Economy

Jobs report shows market faces more tough sledding

Snap analysis: Labor secretary says raising minimum wage would boost consumption and create jobs

Labor Department figures showed that January was the second month in a row when job creation was tepid.
J. Scott Applewhite/AP

The Labor Department reported Friday that just 113,000 nonfarm payroll jobs were created in January. That’s well below the 185,000 that economists had estimated in a Thomson Reuters survey.

The latest figures follow a weak December, when just 75,000 jobs were added.

“This is two months in a row when we’ve had really tepid jobs growth,” said former Deputy Secretary of Labor Seth Harris. “It’s an indication the economy is not recovering fast enough, and, sadly, the economy may actually be slowing down.”

The unemployment rate dropped to 6.6 percent.
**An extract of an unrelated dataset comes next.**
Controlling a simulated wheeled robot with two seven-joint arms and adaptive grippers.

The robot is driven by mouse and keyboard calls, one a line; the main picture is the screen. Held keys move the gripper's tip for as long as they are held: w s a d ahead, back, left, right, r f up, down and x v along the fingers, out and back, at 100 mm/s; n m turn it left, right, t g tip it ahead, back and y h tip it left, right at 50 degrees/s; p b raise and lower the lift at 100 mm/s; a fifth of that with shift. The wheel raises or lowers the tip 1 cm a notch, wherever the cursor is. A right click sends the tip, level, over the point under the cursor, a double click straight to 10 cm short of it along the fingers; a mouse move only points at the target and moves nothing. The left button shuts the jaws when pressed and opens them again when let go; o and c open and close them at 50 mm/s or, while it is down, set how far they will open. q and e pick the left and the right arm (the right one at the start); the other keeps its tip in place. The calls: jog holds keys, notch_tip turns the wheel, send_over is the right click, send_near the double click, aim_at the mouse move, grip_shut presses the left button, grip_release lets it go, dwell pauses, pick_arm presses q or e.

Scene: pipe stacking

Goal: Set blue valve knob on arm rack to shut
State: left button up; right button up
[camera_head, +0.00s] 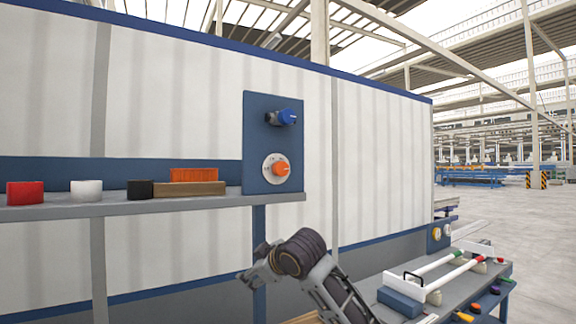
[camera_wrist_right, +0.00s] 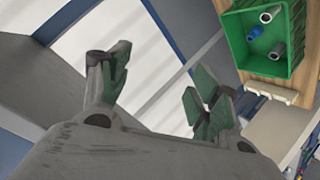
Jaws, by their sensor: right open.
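The blue valve knob (camera_head: 287,117) sticks out from the upper part of a blue upright panel (camera_head: 258,102) at the shelf's right end. Its exact turn is hard to read at this size. Below it on the same panel is an orange knob on a round white dial (camera_head: 277,168). My right gripper (camera_head: 250,277) is below the panel and the shelf, well apart from both knobs. In the right wrist view its two green-padded fingers (camera_wrist_right: 158,88) are spread with nothing between them. The knob does not show in that view. My left gripper is not in view.
The grey shelf (camera_head: 120,209) holds red (camera_head: 25,193), white (camera_head: 86,190) and black (camera_head: 140,189) pieces and an orange block (camera_head: 194,175). A lower table (camera_head: 463,290) with pipes stands at right. The right wrist view shows a green bin (camera_wrist_right: 268,66) with pipes.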

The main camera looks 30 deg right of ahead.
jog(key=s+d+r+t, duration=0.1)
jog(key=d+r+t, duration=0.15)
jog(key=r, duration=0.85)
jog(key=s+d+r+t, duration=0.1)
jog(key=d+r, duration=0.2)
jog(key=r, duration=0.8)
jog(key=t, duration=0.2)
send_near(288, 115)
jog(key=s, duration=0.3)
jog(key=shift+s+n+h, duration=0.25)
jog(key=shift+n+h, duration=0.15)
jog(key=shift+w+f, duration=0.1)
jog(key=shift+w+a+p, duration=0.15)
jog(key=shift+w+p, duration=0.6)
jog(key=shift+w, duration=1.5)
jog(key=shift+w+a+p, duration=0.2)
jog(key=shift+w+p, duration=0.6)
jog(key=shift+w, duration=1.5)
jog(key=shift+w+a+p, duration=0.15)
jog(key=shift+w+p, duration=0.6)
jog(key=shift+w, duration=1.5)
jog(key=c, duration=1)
And the number of Americans working or actively looking for work — the labor participation rate — rose to 63 percent from the previous month’s 62.8 percent.
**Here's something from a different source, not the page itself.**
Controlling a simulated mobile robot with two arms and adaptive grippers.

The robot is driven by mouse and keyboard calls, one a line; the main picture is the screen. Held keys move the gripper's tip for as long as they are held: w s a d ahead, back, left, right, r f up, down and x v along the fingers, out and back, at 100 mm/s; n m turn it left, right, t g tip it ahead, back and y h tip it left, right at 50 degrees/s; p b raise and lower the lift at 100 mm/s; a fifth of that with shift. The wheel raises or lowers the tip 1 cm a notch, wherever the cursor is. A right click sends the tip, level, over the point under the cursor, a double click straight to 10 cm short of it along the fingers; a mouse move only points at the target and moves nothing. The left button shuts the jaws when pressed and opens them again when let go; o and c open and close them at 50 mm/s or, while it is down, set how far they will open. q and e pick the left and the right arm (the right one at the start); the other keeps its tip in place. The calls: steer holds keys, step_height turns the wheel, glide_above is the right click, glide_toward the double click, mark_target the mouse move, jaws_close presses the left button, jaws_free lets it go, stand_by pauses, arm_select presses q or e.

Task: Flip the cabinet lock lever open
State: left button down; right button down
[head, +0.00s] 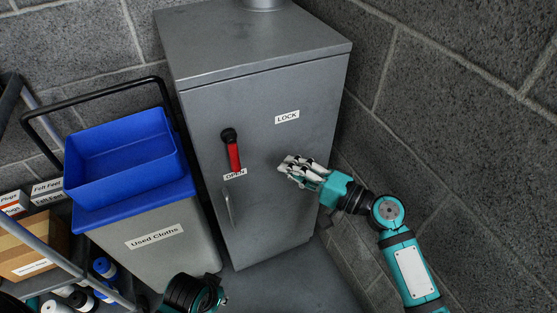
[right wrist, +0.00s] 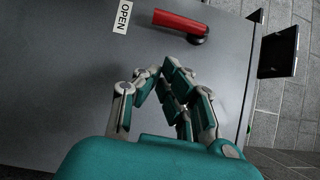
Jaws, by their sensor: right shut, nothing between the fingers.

Labor Secretary Tom Perez told Al Jazeera’s Ali Velshi the situation would have been much better if hundreds of thousands of government workers had not been laid off over the past few years.
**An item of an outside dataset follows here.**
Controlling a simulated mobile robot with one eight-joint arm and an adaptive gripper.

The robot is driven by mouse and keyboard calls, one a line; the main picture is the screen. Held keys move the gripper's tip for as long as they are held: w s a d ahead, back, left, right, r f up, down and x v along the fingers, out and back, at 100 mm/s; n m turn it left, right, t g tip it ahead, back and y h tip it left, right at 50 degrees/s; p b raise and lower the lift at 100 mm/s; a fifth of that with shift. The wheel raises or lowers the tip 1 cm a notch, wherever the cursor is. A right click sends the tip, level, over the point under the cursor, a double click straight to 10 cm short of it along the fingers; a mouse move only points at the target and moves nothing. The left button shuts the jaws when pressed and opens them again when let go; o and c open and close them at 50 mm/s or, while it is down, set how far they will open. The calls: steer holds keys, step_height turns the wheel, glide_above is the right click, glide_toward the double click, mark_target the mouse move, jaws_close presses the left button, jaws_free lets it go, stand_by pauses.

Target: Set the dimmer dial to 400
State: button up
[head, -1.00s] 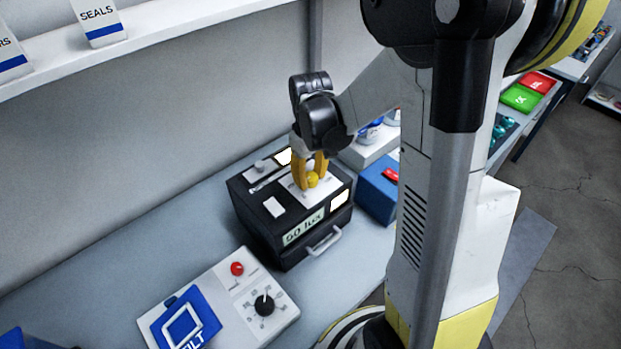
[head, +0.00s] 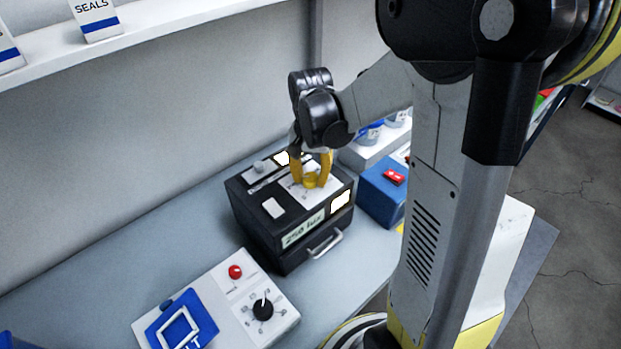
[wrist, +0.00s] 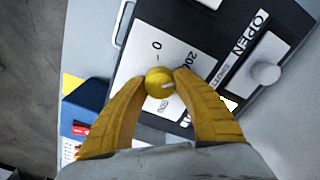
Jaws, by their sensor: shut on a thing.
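The dimmer dial is a small round yellow knob (wrist: 159,82) on a white plate (wrist: 165,45) on top of a black box (head: 262,235). The plate shows "0" and "200" in the wrist view; other marks are hidden by my fingers. The box's front display (head: 303,230) appears to read 250 lux. My gripper (head: 311,180) points down from above, its yellow fingers closed on the knob from both sides. The fingers also show in the wrist view (wrist: 160,85).
A grey-white panel with a black dial (head: 263,309), a red knob (head: 235,272) and a blue framed part (head: 182,330) lies in front-left. A blue box with a red switch (head: 393,177) stands right of the black box. A slider knob (wrist: 265,73) sits near an "OPEN" label.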

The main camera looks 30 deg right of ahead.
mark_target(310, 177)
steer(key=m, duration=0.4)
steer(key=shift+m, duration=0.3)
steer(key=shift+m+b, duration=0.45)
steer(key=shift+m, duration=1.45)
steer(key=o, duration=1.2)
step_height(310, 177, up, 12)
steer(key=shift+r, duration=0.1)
“If we had just kept government jobs flat during that period, zero growth, our unemployment rate would be something like 6.2 percent,” he said.  “It’s unfortunate.”

On the plus side, many of the jobs that were created were higher-paying.  Manufacturing saw an increase of 21,000 jobs, and construction jobs jumped by 48,000.

Kevin Kerr, president and CEO of Kerr Trading International, believes those areas are key to a strong job recovery.

“We’re going to have to see continued growth in construction, in manufacturing and more consistent and positive numbers to get out of this quagmire,” he said.

Perez characterized the gains in construction and manufacturing as encouraging, and called on Congress to act on President Barack Obama’s initiatives to create more good jobs.

“There’s undeniably a need to pick up the pace,” he said. “That’s why immigration reform is so important, that’s why infrastructure investments are so important.”

He also believes job growth would be helped by increasing the minimum wage.

“We haven’t passed a minimum wage bill in way too long, so we’re not putting enough money in people’s pockets, so they can’t consume as much,” he said.

Friday’s report raised questions about whether the Federal Reserve will continue reducing — or “tapering” — its monetary-stimulus program. New Fed Chair Janet Yellen is likely to discuss that when she testifies before Congress next week.

“We need to see real long-term growth, wage increases and improving numbers consistently before the Fed can really embark on a path of solid tapering,” Kerr said. “So right now a lot is in question about what happens next with the Fed.”

Harris believes that until the employment picture improves, the U.S. recovery will be on hold.

“It’s an anchor around the neck for the American economy,” he said.